— Task goal —
Among the entries below, one stretch runs from the line that contains "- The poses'" through the line that contains "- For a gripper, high". Repeat that stretch exactly, ends included, and only that.

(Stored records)
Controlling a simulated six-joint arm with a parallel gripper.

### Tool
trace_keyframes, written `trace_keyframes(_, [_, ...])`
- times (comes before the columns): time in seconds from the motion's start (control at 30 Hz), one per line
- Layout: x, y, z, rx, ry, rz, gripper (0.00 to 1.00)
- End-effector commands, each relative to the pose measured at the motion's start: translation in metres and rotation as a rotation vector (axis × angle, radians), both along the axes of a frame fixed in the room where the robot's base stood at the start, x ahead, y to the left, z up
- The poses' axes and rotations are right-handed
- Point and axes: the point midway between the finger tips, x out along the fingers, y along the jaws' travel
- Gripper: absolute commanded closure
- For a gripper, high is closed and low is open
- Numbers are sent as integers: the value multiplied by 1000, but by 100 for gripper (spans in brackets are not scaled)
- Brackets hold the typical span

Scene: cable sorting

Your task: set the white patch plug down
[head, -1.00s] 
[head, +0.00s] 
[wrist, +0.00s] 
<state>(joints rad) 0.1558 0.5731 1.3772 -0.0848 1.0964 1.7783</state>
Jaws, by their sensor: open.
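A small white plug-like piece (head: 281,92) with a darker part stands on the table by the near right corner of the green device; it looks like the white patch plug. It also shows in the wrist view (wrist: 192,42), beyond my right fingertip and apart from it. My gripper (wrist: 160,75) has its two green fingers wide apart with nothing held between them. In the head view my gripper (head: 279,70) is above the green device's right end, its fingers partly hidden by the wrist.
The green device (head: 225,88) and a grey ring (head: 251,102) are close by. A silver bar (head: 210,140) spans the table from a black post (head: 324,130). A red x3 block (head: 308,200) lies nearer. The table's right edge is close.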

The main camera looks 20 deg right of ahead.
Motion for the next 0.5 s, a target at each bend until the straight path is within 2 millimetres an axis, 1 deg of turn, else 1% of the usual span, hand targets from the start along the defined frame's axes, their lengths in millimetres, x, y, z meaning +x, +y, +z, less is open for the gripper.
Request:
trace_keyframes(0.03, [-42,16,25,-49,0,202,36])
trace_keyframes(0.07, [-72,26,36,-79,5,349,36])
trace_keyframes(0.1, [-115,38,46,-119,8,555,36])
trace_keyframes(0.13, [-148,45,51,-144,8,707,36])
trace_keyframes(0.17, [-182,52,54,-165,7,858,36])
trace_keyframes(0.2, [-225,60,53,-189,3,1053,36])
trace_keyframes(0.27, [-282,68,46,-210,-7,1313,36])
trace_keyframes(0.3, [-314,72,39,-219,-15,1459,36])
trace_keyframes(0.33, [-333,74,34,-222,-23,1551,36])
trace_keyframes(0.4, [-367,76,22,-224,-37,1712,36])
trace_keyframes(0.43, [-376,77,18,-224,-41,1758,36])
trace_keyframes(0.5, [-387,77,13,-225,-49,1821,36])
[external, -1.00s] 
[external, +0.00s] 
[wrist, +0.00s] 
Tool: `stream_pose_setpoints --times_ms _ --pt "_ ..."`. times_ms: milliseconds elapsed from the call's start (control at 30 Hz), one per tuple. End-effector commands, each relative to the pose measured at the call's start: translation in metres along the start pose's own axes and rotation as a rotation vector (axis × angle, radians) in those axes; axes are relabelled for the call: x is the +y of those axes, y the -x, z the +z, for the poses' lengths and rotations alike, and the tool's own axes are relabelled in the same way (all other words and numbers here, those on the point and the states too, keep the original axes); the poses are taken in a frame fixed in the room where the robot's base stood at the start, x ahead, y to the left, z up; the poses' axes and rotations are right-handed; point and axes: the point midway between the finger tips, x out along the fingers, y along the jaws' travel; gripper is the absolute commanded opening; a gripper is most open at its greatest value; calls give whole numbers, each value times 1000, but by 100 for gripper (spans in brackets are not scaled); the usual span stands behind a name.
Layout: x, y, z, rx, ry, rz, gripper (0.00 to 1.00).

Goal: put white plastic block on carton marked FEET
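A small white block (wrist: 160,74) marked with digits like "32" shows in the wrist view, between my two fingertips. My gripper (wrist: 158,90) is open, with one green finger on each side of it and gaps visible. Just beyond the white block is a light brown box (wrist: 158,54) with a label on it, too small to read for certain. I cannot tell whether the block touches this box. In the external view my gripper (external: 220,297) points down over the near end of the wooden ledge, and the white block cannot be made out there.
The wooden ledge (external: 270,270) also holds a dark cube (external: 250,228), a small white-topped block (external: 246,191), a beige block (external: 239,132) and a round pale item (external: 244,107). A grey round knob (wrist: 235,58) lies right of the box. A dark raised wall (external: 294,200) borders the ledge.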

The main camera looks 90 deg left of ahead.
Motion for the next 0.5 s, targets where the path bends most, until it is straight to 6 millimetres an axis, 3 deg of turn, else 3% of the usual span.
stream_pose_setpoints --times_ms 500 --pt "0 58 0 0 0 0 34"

— Task output —
- The poses' axes and rotations are right-handed
- Point and axes: the point midway between the finger tips, x out along the fingers, y along the jaws' travel
- Gripper: absolute commanded closure
- For a gripper, high is closed and low is open

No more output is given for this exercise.